**OBJECTIVE:**
How many lines hold the string "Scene"? Give only the number.

**EXTRACTED MATERIAL:**
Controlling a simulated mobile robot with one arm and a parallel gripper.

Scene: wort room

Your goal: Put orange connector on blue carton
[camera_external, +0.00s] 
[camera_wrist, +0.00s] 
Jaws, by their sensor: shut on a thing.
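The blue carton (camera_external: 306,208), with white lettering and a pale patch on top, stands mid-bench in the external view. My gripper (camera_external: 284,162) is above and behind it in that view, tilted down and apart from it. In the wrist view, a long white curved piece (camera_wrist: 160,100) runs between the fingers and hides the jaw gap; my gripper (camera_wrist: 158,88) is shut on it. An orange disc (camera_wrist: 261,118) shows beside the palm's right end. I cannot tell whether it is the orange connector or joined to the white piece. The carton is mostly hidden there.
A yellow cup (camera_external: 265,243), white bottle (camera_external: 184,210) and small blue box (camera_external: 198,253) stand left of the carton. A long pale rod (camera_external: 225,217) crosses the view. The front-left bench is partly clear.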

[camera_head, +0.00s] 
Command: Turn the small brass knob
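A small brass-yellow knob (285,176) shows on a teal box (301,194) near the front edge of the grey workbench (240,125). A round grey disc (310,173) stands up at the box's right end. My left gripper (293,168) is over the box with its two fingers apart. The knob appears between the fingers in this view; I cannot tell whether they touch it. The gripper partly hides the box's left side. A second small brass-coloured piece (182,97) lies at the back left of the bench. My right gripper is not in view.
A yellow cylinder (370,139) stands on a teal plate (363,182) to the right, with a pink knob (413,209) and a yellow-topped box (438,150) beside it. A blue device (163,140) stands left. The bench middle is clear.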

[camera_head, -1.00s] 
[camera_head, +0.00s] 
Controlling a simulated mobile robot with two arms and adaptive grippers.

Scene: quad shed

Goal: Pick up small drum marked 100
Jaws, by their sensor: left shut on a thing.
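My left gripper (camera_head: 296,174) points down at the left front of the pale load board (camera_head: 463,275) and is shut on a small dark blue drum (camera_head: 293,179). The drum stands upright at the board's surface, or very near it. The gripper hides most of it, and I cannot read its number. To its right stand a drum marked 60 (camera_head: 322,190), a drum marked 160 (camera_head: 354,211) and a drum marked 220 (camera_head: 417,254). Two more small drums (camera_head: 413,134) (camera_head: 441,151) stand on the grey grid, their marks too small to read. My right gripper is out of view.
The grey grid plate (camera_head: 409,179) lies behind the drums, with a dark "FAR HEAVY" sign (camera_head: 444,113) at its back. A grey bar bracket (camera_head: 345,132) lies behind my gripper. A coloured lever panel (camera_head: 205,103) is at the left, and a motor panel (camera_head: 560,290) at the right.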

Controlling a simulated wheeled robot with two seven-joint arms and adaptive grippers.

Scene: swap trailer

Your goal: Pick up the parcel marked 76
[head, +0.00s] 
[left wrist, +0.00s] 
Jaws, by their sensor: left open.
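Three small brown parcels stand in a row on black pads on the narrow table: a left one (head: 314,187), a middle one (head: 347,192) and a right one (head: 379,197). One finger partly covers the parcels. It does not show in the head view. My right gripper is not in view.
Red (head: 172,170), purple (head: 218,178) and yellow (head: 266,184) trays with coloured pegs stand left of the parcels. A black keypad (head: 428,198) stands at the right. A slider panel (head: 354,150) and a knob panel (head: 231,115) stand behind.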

**RESPONSE TO THIS EXERCISE:**
3